▶ Instruction
From the listing below, pull out all lines with "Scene" in them.

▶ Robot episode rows
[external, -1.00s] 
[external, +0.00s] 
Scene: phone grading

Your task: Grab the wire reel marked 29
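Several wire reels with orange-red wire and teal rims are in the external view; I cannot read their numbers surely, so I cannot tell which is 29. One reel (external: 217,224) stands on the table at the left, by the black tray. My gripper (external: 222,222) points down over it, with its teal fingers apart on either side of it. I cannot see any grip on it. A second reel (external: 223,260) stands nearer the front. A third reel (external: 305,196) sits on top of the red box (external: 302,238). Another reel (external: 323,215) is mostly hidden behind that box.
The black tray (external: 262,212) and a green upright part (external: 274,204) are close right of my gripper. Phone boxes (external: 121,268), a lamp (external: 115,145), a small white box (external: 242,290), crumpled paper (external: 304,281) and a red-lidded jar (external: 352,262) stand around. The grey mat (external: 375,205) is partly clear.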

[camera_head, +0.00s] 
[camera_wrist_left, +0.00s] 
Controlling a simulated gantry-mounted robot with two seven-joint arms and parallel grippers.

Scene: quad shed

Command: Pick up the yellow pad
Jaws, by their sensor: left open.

▶ Result for this task
Scene: phone grading
Scene: quad shed

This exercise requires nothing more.